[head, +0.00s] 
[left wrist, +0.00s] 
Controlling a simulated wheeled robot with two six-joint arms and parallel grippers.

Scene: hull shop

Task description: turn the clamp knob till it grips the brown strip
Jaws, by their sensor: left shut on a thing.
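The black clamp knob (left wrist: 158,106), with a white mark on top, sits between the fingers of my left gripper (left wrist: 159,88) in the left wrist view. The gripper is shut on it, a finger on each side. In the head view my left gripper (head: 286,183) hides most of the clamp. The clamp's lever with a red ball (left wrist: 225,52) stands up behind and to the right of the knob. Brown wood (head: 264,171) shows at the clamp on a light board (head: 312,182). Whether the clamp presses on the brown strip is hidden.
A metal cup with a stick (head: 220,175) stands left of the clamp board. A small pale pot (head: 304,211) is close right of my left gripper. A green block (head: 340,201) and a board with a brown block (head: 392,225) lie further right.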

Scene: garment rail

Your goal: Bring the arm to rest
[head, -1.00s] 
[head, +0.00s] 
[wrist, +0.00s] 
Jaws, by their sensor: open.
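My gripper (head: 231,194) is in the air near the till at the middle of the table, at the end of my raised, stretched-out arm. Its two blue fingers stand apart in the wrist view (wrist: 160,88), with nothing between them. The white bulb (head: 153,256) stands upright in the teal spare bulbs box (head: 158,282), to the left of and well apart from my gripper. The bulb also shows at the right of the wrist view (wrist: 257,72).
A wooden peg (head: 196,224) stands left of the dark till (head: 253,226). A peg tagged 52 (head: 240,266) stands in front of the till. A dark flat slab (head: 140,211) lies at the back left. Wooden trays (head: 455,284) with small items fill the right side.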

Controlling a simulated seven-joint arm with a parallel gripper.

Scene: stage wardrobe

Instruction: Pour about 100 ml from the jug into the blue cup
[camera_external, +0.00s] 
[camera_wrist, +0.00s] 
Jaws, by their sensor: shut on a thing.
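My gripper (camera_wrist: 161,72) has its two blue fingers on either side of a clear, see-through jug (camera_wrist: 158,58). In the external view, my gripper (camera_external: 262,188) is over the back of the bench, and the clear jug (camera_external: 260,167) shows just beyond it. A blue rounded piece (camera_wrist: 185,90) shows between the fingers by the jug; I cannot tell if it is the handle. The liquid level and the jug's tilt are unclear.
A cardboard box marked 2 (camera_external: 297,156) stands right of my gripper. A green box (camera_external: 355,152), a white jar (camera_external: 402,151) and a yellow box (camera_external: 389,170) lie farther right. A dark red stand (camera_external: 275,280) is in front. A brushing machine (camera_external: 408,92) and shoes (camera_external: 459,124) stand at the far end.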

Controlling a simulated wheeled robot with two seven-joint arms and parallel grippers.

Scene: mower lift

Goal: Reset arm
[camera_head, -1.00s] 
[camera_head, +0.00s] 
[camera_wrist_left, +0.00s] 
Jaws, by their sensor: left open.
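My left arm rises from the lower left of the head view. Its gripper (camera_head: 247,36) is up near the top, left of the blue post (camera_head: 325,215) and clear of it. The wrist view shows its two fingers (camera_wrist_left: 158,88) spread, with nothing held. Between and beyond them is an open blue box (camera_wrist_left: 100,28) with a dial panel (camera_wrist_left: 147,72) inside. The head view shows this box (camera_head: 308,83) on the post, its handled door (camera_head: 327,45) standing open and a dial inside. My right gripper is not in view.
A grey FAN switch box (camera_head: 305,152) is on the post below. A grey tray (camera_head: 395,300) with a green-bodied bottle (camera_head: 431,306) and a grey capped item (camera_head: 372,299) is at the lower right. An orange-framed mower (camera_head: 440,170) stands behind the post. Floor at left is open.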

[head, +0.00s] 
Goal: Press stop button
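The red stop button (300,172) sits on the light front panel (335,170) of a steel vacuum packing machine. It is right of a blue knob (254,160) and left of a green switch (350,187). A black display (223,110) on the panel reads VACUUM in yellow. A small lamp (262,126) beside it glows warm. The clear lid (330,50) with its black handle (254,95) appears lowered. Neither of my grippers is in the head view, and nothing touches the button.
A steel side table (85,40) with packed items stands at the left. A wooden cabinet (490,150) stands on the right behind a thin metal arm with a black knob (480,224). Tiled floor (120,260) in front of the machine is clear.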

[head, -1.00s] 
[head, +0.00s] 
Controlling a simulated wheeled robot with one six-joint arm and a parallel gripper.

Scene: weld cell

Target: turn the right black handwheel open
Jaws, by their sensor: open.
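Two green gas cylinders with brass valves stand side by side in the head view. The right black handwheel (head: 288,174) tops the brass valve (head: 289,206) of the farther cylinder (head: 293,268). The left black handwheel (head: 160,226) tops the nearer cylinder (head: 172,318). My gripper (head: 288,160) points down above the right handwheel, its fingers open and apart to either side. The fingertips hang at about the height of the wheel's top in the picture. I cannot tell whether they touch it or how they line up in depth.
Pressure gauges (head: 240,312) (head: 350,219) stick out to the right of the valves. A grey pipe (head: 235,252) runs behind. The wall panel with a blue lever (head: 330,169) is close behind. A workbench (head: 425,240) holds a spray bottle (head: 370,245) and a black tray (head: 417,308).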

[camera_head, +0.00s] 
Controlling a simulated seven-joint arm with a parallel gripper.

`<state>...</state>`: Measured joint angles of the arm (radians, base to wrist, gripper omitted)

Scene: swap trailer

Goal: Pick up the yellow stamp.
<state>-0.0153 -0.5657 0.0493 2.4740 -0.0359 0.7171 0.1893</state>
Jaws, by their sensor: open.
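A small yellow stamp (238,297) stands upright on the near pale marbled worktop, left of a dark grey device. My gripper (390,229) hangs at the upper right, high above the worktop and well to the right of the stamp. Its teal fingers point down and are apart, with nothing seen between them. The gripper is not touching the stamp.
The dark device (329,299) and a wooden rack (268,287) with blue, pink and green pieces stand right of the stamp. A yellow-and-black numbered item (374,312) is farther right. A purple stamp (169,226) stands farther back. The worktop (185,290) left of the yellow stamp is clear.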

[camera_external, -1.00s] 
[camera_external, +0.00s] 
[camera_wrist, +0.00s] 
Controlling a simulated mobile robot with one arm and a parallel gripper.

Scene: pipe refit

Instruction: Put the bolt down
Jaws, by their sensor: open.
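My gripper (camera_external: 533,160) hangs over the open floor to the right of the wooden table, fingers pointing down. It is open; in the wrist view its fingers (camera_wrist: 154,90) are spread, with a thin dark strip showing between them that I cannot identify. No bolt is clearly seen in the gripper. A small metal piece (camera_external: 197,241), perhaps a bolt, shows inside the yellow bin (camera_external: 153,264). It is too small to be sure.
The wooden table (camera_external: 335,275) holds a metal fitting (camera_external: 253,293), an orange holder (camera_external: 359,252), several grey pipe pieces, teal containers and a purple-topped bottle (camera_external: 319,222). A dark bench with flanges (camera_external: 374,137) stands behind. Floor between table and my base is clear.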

□ □ □

§ **Set exercise**
Recopy the entries above exactly, with every line included.

§ **Exercise response**
[head, +0.00s] 
[left wrist, +0.00s] 
Controlling a simulated wheeled robot with two six-joint arms and parallel grippers.

Scene: hull shop

Task description: turn the clamp knob till it grips the brown strip
Jaws, by their sensor: left shut on a thing.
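The black clamp knob (left wrist: 158,106), with a white mark on top, sits between the fingers of my left gripper (left wrist: 159,88) in the left wrist view. The gripper is shut on it, a finger on each side. In the head view my left gripper (head: 286,183) hides most of the clamp. The clamp's lever with a red ball (left wrist: 225,52) stands up behind and to the right of the knob. Brown wood (head: 264,171) shows at the clamp on a light board (head: 312,182). Whether the clamp presses on the brown strip is hidden.
A metal cup with a stick (head: 220,175) stands left of the clamp board. A small pale pot (head: 304,211) is close right of my left gripper. A green block (head: 340,201) and a board with a brown block (head: 392,225) lie further right.

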Scene: garment rail

Your goal: Bring the arm to rest
[head, -1.00s] 
[head, +0.00s] 
[wrist, +0.00s] 
Jaws, by their sensor: open.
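My gripper (head: 231,194) is in the air near the till at the middle of the table, at the end of my raised, stretched-out arm. Its two blue fingers stand apart in the wrist view (wrist: 160,88), with nothing between them. The white bulb (head: 153,256) stands upright in the teal spare bulbs box (head: 158,282), to the left of and well apart from my gripper. The bulb also shows at the right of the wrist view (wrist: 257,72).
A wooden peg (head: 196,224) stands left of the dark till (head: 253,226). A peg tagged 52 (head: 240,266) stands in front of the till. A dark flat slab (head: 140,211) lies at the back left. Wooden trays (head: 455,284) with small items fill the right side.

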Controlling a simulated seven-joint arm with a parallel gripper.

Scene: stage wardrobe

Instruction: Pour about 100 ml from the jug into the blue cup
[camera_external, +0.00s] 
[camera_wrist, +0.00s] 
Jaws, by their sensor: shut on a thing.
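My gripper (camera_wrist: 161,72) has its two blue fingers on either side of a clear, see-through jug (camera_wrist: 158,58). In the external view, my gripper (camera_external: 262,188) is over the back of the bench, and the clear jug (camera_external: 260,167) shows just beyond it. A blue rounded piece (camera_wrist: 185,90) shows between the fingers by the jug; I cannot tell if it is the handle. The liquid level and the jug's tilt are unclear.
A cardboard box marked 2 (camera_external: 297,156) stands right of my gripper. A green box (camera_external: 355,152), a white jar (camera_external: 402,151) and a yellow box (camera_external: 389,170) lie farther right. A dark red stand (camera_external: 275,280) is in front. A brushing machine (camera_external: 408,92) and shoes (camera_external: 459,124) stand at the far end.

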Controlling a simulated wheeled robot with two seven-joint arms and parallel grippers.

Scene: mower lift

Goal: Reset arm
[camera_head, -1.00s] 
[camera_head, +0.00s] 
[camera_wrist_left, +0.00s] 
Jaws, by their sensor: left open.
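My left arm rises from the lower left of the head view. Its gripper (camera_head: 247,36) is up near the top, left of the blue post (camera_head: 325,215) and clear of it. The wrist view shows its two fingers (camera_wrist_left: 158,88) spread, with nothing held. Between and beyond them is an open blue box (camera_wrist_left: 100,28) with a dial panel (camera_wrist_left: 147,72) inside. The head view shows this box (camera_head: 308,83) on the post, its handled door (camera_head: 327,45) standing open and a dial inside. My right gripper is not in view.
A grey FAN switch box (camera_head: 305,152) is on the post below. A grey tray (camera_head: 395,300) with a green-bodied bottle (camera_head: 431,306) and a grey capped item (camera_head: 372,299) is at the lower right. An orange-framed mower (camera_head: 440,170) stands behind the post. Floor at left is open.

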[head, +0.00s] 
Goal: Press stop button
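The red stop button (300,172) sits on the light front panel (335,170) of a steel vacuum packing machine. It is right of a blue knob (254,160) and left of a green switch (350,187). A black display (223,110) on the panel reads VACUUM in yellow. A small lamp (262,126) beside it glows warm. The clear lid (330,50) with its black handle (254,95) appears lowered. Neither of my grippers is in the head view, and nothing touches the button.
A steel side table (85,40) with packed items stands at the left. A wooden cabinet (490,150) stands on the right behind a thin metal arm with a black knob (480,224). Tiled floor (120,260) in front of the machine is clear.

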[head, -1.00s] 
[head, +0.00s] 
Controlling a simulated wheeled robot with one six-joint arm and a parallel gripper.

Scene: weld cell

Target: turn the right black handwheel open
Jaws, by their sensor: open.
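Two green gas cylinders with brass valves stand side by side in the head view. The right black handwheel (head: 288,174) tops the brass valve (head: 289,206) of the farther cylinder (head: 293,268). The left black handwheel (head: 160,226) tops the nearer cylinder (head: 172,318). My gripper (head: 288,160) points down above the right handwheel, its fingers open and apart to either side. The fingertips hang at about the height of the wheel's top in the picture. I cannot tell whether they touch it or how they line up in depth.
Pressure gauges (head: 240,312) (head: 350,219) stick out to the right of the valves. A grey pipe (head: 235,252) runs behind. The wall panel with a blue lever (head: 330,169) is close behind. A workbench (head: 425,240) holds a spray bottle (head: 370,245) and a black tray (head: 417,308).

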[camera_head, +0.00s] 
Controlling a simulated seven-joint arm with a parallel gripper.

`<state>...</state>`: Measured joint angles of the arm (radians, base to wrist, gripper omitted)

Scene: swap trailer

Goal: Pick up the yellow stamp.
<state>-0.0153 -0.5657 0.0493 2.4740 -0.0359 0.7171 0.1893</state>
Jaws, by their sensor: open.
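A small yellow stamp (238,297) stands upright on the near pale marbled worktop, left of a dark grey device. My gripper (390,229) hangs at the upper right, high above the worktop and well to the right of the stamp. Its teal fingers point down and are apart, with nothing seen between them. The gripper is not touching the stamp.
The dark device (329,299) and a wooden rack (268,287) with blue, pink and green pieces stand right of the stamp. A yellow-and-black numbered item (374,312) is farther right. A purple stamp (169,226) stands farther back. The worktop (185,290) left of the yellow stamp is clear.

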[camera_external, -1.00s] 
[camera_external, +0.00s] 
[camera_wrist, +0.00s] 
Controlling a simulated mobile robot with one arm and a parallel gripper.

Scene: pipe refit

Instruction: Put the bolt down
Jaws, by their sensor: open.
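My gripper (camera_external: 533,160) hangs over the open floor to the right of the wooden table, fingers pointing down. It is open; in the wrist view its fingers (camera_wrist: 154,90) are spread, with a thin dark strip showing between them that I cannot identify. No bolt is clearly seen in the gripper. A small metal piece (camera_external: 197,241), perhaps a bolt, shows inside the yellow bin (camera_external: 153,264). It is too small to be sure.
The wooden table (camera_external: 335,275) holds a metal fitting (camera_external: 253,293), an orange holder (camera_external: 359,252), several grey pipe pieces, teal containers and a purple-topped bottle (camera_external: 319,222). A dark bench with flanges (camera_external: 374,137) stands behind. Floor between table and my base is clear.

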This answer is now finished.